O’Neal Jones

Graham, NC | Exhibiting Since 2010

While generally using traditional wood joinery techniques, I have added shoji panel design and construction in my furniture and wall art. Shoji are designed and used to divide, conceal, protect, or enhance an area in the home, office or patio. Fixed or moveable, shoji are built for sliding room dividers (interior and exterior), cabinet and furniture doors, freestanding folding screens, valences, light shades and sliding window covers. Typically meaning wooden sliding doors backed by a translucent paper or fabric, shoji consist of a framework and an interior field of small interwoven lattice slats called kumiko. Precisely cut and joined for a woven non-glued assembly, the kumiko provide the strength and sturdiness of the shoji, while the framework provides the basis for the shoji function (hinges, sliding feet, wall hanging structure).
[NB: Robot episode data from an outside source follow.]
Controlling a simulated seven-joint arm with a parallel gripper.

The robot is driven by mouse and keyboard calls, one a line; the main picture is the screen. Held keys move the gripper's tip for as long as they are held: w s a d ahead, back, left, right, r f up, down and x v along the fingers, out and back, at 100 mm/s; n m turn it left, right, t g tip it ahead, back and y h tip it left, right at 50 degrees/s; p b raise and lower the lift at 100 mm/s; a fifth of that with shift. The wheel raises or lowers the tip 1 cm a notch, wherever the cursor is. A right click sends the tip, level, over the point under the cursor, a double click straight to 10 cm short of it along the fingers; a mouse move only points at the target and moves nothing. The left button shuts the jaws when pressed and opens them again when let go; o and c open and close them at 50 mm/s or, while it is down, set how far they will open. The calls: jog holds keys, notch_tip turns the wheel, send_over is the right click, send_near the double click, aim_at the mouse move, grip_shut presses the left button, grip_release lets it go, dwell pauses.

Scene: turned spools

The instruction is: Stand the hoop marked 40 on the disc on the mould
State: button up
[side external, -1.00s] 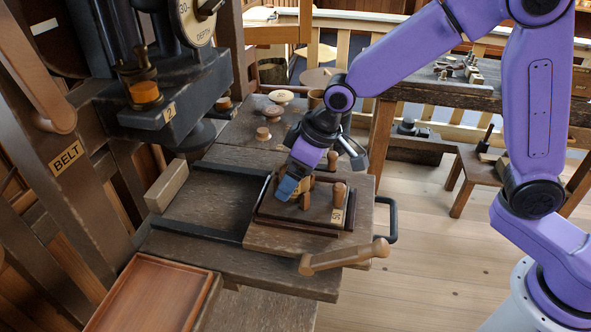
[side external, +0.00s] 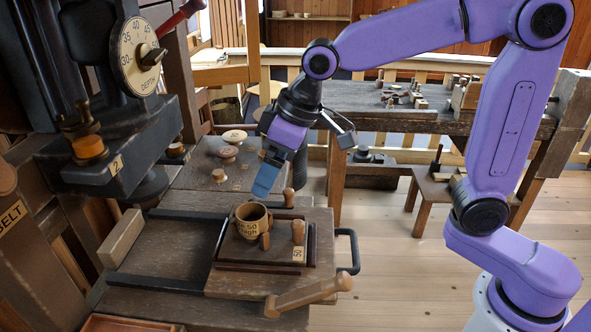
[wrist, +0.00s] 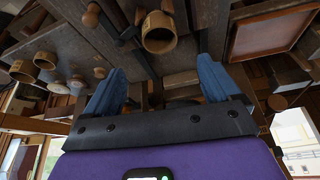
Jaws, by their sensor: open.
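A tan wooden hoop (side external: 250,229) stands upright, opening upward, on a dark framed plate (side external: 228,266) on the sliding board; its wall writing seems to include "50". Short wooden pegs surround it, one (side external: 298,231) by a tag reading 50.
Light round knobs (side external: 228,152) stand on the bench behind. A loose wooden handle (side external: 308,297) juts at the board's front. The press with its depth dial (side external: 139,55) overhangs the left. Two more hoops (wrist: 22,70) lie at left in the wrist view.

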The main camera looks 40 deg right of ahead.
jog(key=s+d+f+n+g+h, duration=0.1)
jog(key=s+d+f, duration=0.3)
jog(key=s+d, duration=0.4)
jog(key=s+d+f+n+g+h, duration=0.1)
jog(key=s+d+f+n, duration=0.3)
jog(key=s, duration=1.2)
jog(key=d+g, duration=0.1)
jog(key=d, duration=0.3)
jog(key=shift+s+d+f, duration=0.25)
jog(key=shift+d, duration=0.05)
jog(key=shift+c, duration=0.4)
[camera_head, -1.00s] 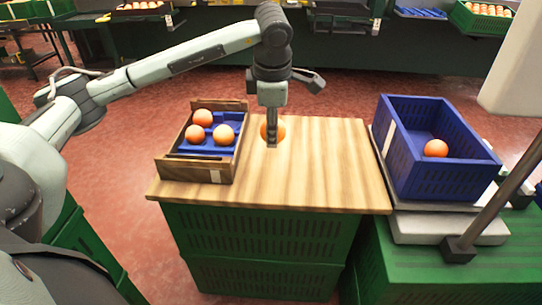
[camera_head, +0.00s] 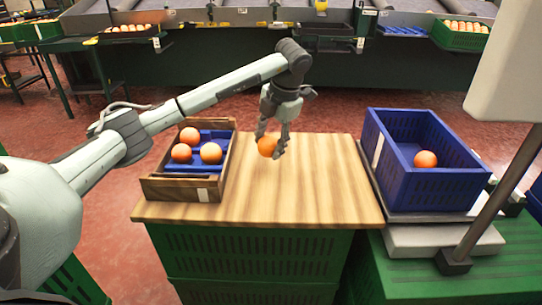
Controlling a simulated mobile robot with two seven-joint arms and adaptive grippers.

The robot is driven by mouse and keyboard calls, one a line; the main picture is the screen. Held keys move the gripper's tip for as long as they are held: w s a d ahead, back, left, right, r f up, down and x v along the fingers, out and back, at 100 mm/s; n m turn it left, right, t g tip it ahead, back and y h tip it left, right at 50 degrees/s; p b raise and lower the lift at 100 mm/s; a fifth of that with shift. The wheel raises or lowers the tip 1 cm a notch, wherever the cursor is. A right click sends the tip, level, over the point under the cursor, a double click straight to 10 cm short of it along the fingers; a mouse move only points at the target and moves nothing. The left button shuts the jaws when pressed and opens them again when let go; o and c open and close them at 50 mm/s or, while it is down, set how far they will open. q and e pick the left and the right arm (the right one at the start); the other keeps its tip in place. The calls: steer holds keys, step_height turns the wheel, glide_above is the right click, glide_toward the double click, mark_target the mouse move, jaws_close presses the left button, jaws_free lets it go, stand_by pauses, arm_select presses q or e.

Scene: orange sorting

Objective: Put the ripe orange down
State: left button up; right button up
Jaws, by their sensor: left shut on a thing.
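An orange (camera_head: 267,146) is between the fingers of my left gripper (camera_head: 272,143), which is shut on it. The gripper points down over the back part of the wooden tabletop (camera_head: 290,185), to the right of the wooden box. I cannot tell whether the orange touches the tabletop. The wooden box (camera_head: 170,190) with a blue insert holds three oranges, one of them at the front right (camera_head: 211,153). A blue crate (camera_head: 430,188) on the right holds one orange (camera_head: 426,159). My right gripper is not in view.
The blue crate stands on a scale-like platform (camera_head: 440,240) on a green base. A dark post (camera_head: 500,200) rises in front of it on the right. The tabletop's middle and front are clear. Conveyors and more fruit crates (camera_head: 462,34) stand at the back.

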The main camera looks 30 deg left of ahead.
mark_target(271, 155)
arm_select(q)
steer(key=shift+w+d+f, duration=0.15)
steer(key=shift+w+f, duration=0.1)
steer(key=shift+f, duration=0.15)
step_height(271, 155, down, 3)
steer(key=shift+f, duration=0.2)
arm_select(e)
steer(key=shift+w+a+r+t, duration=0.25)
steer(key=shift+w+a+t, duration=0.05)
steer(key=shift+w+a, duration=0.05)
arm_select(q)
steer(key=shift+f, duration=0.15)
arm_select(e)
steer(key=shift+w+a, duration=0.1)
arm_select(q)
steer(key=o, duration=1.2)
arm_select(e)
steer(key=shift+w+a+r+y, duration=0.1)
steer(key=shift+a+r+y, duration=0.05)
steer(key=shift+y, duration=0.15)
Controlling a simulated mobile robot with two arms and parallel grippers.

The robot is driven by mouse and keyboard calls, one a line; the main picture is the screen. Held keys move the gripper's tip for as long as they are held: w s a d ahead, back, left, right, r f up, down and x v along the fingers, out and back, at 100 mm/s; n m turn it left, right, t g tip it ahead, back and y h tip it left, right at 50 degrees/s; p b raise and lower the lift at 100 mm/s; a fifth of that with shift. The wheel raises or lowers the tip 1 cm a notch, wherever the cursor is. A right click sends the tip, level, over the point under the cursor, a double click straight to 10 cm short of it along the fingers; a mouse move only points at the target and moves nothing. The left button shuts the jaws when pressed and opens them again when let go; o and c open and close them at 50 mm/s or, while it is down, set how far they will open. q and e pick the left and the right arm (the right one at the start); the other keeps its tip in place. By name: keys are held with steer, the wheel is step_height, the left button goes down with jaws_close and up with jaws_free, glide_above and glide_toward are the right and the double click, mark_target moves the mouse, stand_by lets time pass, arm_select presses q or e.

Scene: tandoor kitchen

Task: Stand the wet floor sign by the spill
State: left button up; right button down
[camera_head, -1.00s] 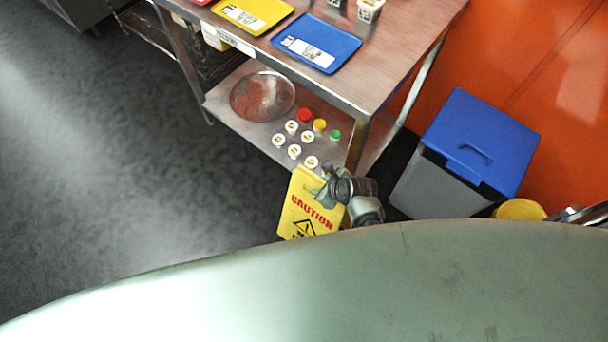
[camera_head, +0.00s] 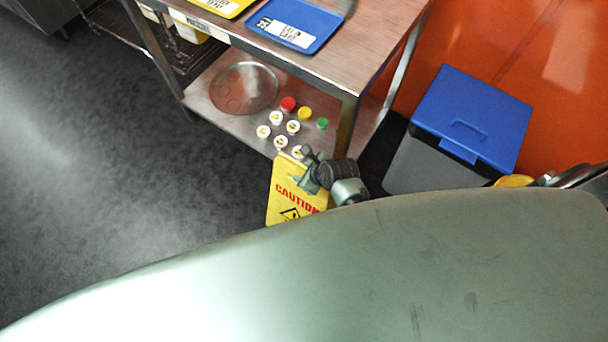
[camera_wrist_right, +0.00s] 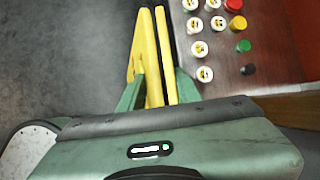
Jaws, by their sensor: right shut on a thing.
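The yellow wet floor sign (camera_head: 283,187), with "CAUTION" in red, is upright in the head view, beside the steel table's front leg. My right gripper (camera_head: 305,180) is shut on its upper edge. In the right wrist view the sign (camera_wrist_right: 146,55) shows as two yellow panels close together, between the green fingers of my right gripper (camera_wrist_right: 158,88). The sign's lower part is hidden behind my own body in the head view. I cannot tell whether it touches the floor. No spill can be made out clearly; the grey floor has a pale shiny area. My left gripper is not in view.
A steel table (camera_head: 345,60) holds a blue tray (camera_head: 295,25). Its lower shelf (camera_head: 205,100) carries a round steel plate (camera_head: 244,88) and several small capped containers. A grey bin with a blue lid (camera_head: 470,115) stands right, by the orange wall. The dark floor (camera_head: 110,150) at left is open.

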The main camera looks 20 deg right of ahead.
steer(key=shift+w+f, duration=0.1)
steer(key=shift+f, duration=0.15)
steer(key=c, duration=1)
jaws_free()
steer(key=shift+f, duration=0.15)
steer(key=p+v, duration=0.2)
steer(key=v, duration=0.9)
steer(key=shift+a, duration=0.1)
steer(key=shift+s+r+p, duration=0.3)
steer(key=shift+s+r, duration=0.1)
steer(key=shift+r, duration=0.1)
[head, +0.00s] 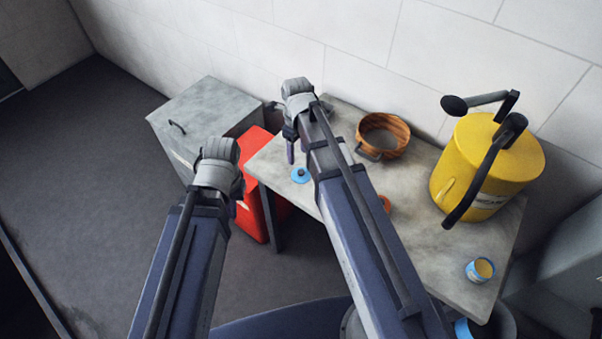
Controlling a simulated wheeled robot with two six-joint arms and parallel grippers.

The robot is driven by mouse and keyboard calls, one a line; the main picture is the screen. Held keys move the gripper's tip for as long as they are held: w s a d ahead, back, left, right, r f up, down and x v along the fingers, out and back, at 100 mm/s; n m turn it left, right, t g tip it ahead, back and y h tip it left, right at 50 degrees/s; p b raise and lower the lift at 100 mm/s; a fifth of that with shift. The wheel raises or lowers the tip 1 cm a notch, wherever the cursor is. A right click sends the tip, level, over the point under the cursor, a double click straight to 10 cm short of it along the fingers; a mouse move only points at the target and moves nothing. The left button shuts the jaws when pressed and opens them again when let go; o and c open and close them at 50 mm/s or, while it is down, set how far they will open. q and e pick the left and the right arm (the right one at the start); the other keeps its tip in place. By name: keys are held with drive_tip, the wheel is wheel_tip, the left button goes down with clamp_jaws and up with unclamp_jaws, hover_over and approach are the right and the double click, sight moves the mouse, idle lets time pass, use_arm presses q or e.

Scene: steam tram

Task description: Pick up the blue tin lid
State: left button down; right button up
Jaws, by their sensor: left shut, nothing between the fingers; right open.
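The blue tin lid (301,175) is a small flat disc with a dark knob-like spot at its middle. It lies on the grey table near its left edge. My right gripper (291,150) is above and just left of the lid, pointing down and open, with nothing seen in it. Its fingers look small and partly overlapped, and they appear apart from the lid. My left gripper (239,188) is further left, beyond the table edge, shut and empty; its wrist hides most of it.
The grey table (425,250) holds a wooden bowl (384,134), a yellow canister (483,165) with black-handled arms, a small blue tin (480,270) and an orange disc (385,204) partly behind my right arm. A red box (250,207) and a grey cabinet (205,112) stand left.

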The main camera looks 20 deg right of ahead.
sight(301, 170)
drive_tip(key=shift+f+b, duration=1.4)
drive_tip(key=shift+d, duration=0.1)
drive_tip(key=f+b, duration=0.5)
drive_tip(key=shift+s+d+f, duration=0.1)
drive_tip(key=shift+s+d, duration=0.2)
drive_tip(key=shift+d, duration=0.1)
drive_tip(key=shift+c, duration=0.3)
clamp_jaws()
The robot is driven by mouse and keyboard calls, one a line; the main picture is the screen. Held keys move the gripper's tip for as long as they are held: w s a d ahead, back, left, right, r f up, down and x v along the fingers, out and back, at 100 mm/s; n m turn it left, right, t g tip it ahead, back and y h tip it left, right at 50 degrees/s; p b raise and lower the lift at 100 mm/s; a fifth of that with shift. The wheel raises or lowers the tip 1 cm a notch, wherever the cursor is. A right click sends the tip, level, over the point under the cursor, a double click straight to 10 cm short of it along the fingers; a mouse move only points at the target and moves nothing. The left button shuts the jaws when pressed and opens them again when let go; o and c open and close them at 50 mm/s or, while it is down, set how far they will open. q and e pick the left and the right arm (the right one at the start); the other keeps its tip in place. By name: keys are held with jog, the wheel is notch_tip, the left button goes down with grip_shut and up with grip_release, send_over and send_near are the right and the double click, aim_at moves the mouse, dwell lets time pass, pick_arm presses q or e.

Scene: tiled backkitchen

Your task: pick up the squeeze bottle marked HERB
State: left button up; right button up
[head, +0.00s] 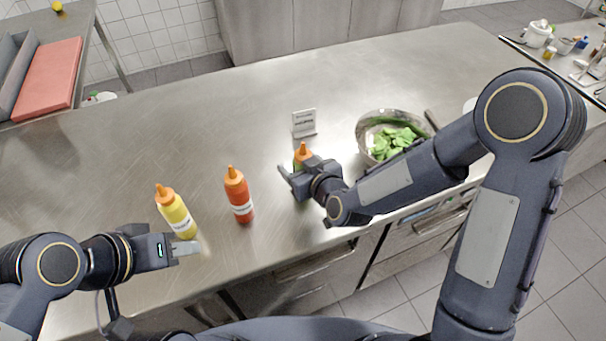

I use the kumiko construction process as a palette of shape and image possibilities. Drawing inspiration from nature and music, my goal with every shoji design is to portray an image as simply as possible while maintaining the shoji structural integrity. With this directive of simplicity, I am able to use the least amount of well chosen woods with the greatest amount of impact. Being an outdoor person and avid hiker has shaped my belief that the best use for wood is a tree, yet it is also my choice of material with which to design and build. It is with this reverence for the material that I work toward making the most of this precious resource after it comes to the shop.